Directive
The listing below contains a span that opens with the line containing "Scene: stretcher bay" and closes with the line containing "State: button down". Return that span exactly.

————————

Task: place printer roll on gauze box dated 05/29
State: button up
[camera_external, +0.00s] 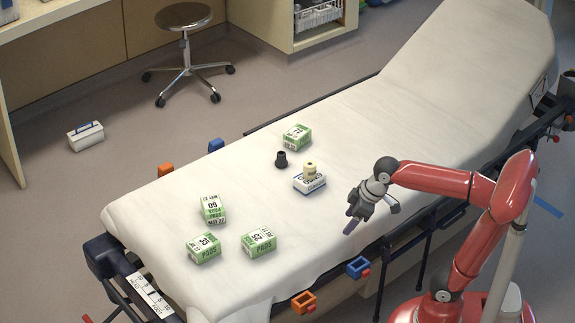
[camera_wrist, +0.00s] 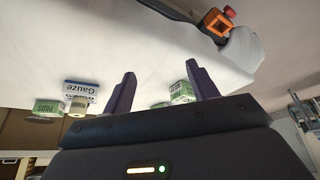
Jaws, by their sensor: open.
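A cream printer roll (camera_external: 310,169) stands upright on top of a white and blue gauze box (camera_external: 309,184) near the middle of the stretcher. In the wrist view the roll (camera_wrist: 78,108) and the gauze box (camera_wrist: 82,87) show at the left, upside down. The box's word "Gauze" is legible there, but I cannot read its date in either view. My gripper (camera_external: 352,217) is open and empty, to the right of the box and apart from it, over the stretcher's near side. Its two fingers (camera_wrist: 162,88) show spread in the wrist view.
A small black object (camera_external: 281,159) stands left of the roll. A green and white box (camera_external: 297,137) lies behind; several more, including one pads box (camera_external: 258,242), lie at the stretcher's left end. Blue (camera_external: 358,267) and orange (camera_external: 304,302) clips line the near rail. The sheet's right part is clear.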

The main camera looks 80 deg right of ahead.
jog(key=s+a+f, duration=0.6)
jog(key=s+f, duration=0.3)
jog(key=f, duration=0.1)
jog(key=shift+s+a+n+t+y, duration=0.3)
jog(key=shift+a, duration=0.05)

————————

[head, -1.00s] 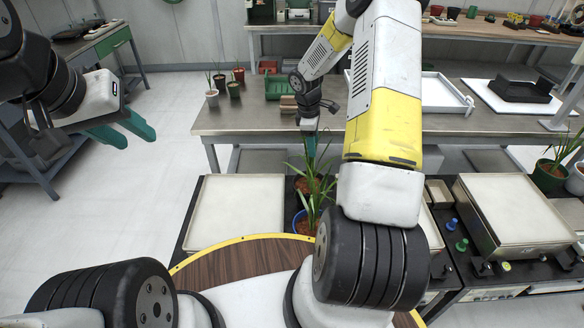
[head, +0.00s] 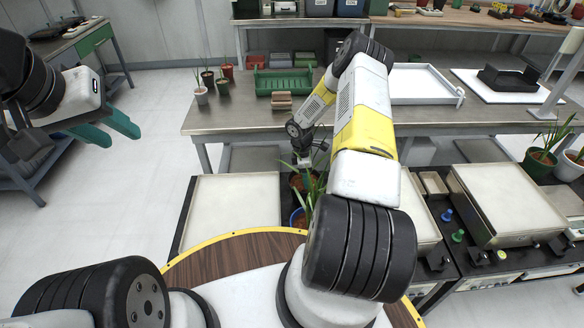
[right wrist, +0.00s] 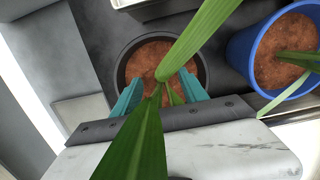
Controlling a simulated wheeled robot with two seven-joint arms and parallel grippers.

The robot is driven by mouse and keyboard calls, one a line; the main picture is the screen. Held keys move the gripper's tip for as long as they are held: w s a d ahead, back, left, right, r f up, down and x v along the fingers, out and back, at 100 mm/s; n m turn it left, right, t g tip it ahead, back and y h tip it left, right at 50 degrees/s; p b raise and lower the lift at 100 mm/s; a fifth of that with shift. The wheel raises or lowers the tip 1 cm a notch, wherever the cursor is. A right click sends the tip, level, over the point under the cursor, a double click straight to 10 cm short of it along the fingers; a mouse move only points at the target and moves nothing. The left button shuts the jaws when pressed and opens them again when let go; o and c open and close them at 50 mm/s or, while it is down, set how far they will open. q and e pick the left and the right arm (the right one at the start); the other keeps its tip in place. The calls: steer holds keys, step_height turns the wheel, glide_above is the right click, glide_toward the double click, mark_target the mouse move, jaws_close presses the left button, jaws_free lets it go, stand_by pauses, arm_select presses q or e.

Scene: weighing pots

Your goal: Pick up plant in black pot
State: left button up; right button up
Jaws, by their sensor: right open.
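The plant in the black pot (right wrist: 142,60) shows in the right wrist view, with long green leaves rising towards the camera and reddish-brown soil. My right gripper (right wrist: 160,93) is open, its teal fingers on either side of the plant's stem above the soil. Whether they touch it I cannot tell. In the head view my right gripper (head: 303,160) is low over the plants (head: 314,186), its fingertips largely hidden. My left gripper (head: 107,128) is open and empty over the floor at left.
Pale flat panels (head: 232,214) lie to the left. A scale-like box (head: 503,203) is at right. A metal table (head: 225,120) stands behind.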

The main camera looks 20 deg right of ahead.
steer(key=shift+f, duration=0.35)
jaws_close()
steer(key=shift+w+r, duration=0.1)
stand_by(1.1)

————————

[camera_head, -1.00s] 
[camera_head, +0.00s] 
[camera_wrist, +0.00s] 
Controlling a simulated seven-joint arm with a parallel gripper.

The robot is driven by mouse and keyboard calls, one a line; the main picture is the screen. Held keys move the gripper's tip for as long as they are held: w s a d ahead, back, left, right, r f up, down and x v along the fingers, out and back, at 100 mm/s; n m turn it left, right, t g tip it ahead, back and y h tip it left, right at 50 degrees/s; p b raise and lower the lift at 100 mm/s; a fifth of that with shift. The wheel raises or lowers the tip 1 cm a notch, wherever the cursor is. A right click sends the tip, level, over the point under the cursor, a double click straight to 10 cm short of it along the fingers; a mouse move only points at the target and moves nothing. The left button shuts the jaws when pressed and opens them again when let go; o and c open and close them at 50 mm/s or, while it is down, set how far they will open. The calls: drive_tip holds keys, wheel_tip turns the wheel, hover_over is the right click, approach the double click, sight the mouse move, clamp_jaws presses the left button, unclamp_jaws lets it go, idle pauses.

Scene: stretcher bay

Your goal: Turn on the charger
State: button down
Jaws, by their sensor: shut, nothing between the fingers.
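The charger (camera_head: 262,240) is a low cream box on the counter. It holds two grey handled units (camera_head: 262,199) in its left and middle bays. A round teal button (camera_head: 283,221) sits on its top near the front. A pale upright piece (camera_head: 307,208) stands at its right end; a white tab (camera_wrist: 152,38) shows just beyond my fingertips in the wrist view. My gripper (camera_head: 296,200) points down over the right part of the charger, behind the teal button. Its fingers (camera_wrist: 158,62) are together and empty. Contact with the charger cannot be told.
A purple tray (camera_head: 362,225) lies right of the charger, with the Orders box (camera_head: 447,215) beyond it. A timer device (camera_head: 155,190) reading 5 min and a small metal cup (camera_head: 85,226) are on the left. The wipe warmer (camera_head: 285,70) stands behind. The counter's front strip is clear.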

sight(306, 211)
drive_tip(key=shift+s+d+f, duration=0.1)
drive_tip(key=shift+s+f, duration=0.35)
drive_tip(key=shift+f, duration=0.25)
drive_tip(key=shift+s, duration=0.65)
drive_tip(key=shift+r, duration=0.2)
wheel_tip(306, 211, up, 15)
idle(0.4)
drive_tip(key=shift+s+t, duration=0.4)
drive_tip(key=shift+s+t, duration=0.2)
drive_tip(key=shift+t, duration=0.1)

————————

Reply
Scene: stretcher bay

Your goal: Turn on the charger
State: button down

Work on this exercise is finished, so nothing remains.